Tokyo has also communicated with Beijing on the matter via diplomatic channels, according to the official.
"Through diplomatic channels in Tokyo and Beijing, we continue to repeat our strong protest. We demand that [the Chinese vessels] stop approaching Japanese fishing ships and leave our country's territorial waters as soon as possible," Kato said.
Two Chinese vessels entered Japan's territorial waters on Sunday. Japan issued a formal protest to China the next day, but the ships have maintained their presence. The incident is similar to what happened earlier in July, when Chinese vessels remained in Japanese territorial waters near the Senkaku Islands for over 39 hours.
Both Japan and China have extended territorial claims over the Senkaku Islands. Japan insists on its sovereignty over the islands, effective since 1895, while China points to the 1783 and 1785 Japanese maps designating the islands as a Chinese territory.

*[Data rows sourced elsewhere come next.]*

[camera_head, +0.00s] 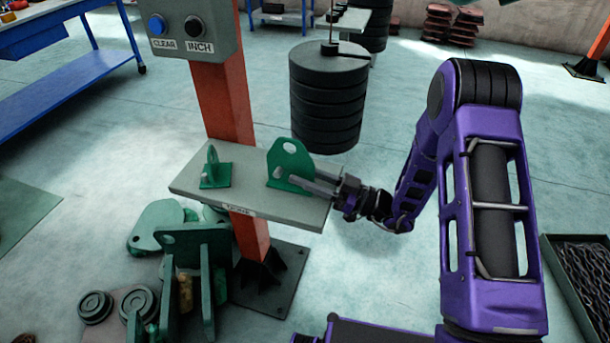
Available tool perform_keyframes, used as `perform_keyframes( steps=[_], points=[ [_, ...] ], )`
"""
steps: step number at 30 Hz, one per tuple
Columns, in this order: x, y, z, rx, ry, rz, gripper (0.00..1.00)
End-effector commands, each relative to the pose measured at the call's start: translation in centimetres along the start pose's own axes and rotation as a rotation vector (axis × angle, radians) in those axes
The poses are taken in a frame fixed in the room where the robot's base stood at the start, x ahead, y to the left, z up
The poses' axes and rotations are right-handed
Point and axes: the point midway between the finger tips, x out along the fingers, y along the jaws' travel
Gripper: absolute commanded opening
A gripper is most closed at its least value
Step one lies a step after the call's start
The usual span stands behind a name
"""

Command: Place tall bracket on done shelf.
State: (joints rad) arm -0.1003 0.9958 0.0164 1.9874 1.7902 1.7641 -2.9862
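Two green brackets stand upright on a grey shelf (244,194) fixed to an orange post. The larger, taller bracket (288,158) has a rounded top with a hole and stands on the right part of the shelf. A smaller green bracket (214,172) stands on the left part. My gripper (308,182) reaches in from the right at the taller bracket's lower right. One finger shows in front of its plate and the other seems partly hidden by it. Whether the fingers press on the plate is unclear. The shelf's front label is too small to read surely.
A control box (186,28) with CLEAR and INCH buttons is on the post above the shelf. A stack of dark round weights (328,105) hangs behind the shelf. Green parts (195,245) are piled below left. A chain bin (585,265) stands at right.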

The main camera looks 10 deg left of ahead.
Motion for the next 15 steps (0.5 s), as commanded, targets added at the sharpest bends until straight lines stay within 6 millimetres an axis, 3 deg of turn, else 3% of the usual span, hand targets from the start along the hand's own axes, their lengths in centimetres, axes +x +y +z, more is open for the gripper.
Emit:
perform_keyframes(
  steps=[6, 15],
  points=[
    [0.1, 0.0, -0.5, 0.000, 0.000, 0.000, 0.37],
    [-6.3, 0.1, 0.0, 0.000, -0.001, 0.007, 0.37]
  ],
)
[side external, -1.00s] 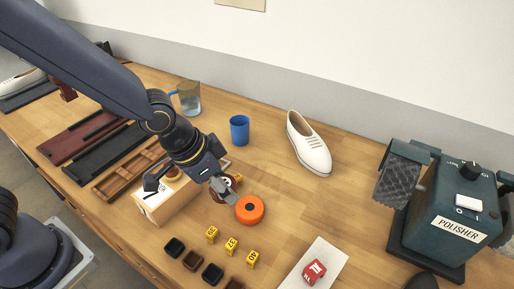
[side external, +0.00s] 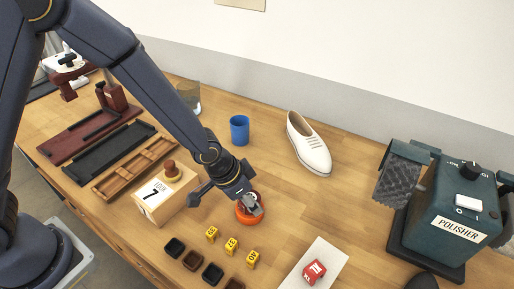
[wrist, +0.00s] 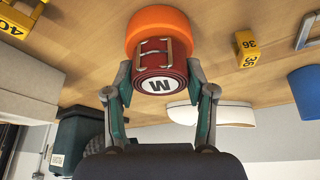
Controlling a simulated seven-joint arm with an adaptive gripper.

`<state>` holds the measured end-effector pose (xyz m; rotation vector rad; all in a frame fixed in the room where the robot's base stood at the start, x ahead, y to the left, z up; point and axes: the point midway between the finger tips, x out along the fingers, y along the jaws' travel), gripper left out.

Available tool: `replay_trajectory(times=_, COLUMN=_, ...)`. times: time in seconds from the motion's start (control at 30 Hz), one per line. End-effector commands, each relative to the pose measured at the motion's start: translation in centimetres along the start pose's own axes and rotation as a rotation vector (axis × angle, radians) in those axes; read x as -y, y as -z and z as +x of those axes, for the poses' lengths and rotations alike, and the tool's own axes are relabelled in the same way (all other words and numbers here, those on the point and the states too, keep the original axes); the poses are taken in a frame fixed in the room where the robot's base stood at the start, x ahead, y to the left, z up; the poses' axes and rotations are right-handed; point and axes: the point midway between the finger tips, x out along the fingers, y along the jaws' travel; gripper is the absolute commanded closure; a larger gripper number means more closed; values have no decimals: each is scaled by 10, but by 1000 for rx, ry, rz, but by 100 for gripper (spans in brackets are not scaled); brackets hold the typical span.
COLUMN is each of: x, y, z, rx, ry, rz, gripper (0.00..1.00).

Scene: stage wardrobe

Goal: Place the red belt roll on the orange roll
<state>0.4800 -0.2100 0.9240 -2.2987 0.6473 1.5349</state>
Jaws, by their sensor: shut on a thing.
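The red belt roll (wrist: 160,84), with a white "M" label and a metal buckle, is between the two fingers of my gripper (wrist: 160,76) in the wrist view. My gripper is shut on it. The orange roll (wrist: 158,24) shows directly beyond the red roll, partly covered by it. In the side external view my gripper (side external: 254,206) is over the orange roll (side external: 244,219), and the fingers hide most of the red roll. I cannot tell whether the two rolls touch.
Yellow number blocks (side external: 231,244) and dark small trays (side external: 193,260) lie in front of the rolls. A blue cup (side external: 239,129) and white shoe (side external: 309,143) stand behind.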

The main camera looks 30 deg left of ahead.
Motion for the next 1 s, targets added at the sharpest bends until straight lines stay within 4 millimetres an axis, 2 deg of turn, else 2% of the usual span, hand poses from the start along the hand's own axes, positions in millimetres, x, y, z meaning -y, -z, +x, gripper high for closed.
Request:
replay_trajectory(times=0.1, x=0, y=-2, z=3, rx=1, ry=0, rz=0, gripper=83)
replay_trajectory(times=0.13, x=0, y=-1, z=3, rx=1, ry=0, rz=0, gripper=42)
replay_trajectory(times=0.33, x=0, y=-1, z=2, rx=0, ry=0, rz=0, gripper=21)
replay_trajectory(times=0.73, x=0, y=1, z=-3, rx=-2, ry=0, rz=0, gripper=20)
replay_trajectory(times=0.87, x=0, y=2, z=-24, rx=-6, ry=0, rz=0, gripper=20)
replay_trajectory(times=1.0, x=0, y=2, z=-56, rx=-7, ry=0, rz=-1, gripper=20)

After the Second World War, the Senkaku Islands went under the control of the United States and were later passed to Japan, in 1972. Japan believes that China's sovereignty claims over the islands follow the discovery of valuable minerals in their shelf water in the 1970s. The territorial dispute escalated in 2012, when the Japanese government purchased three of the five islands from the private owner, thus establishing Tokyo's sovereign ownership.